## Stated task
Reproduce the listing below exactly, minus its pictures.

-------- Given data --------

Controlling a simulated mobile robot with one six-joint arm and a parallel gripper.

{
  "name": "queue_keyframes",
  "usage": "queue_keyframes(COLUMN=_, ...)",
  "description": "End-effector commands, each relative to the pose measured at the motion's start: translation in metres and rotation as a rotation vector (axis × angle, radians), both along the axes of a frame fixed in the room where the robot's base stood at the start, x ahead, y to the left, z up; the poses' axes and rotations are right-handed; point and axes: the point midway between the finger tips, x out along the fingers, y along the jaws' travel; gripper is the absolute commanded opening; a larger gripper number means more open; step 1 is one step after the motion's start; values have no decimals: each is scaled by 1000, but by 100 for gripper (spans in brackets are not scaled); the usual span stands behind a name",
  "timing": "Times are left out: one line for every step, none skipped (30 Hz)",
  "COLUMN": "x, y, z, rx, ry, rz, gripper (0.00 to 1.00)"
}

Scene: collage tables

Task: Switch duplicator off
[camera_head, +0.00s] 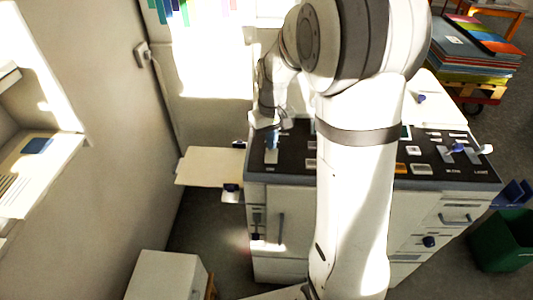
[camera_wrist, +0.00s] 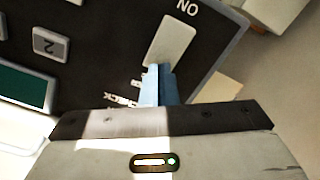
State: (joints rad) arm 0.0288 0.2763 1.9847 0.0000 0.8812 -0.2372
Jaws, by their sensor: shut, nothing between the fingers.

--------

## Answer to the task
Controlling a simulated mobile robot with one six-joint arm and a parallel gripper.

{
  "name": "queue_keyframes",
  "usage": "queue_keyframes(COLUMN=_, ...)",
  "description": "End-effector commands, each relative to the pose measured at the motion's start: translation in metres and rotation as a rotation vector (axis × angle, radians), both along the axes of a frame fixed in the room where the robot's base stood at the start, x ahead, y to the left, z up; the poses' axes and rotations are right-handed; point and axes: the point midway between the finger tips, x out along the fingers, y along the jaws' travel; gripper is the absolute commanded opening; a larger gripper number means more open; step 1 is one step after the motion's start; values have no decimals: each is scaled by 1000, but by 100 for gripper (spans in brackets are not scaled); the usual span stands behind a name",
  "timing": "Times are left out: one line for every step, none skipped (30 Hz)",
  "COLUMN": "x, y, z, rx, ry, rz, gripper (0.00 to 1.00)"
}

Scene: collage tables

Task: Switch duplicator off
[camera_head, +0.00s] 
[camera_wrist, +0.00s] 
State: (joints rad) arm 0.0288 0.2763 1.9847 0.0000 0.8812 -0.2372
Jaws, by their sensor: shut, nothing between the fingers.

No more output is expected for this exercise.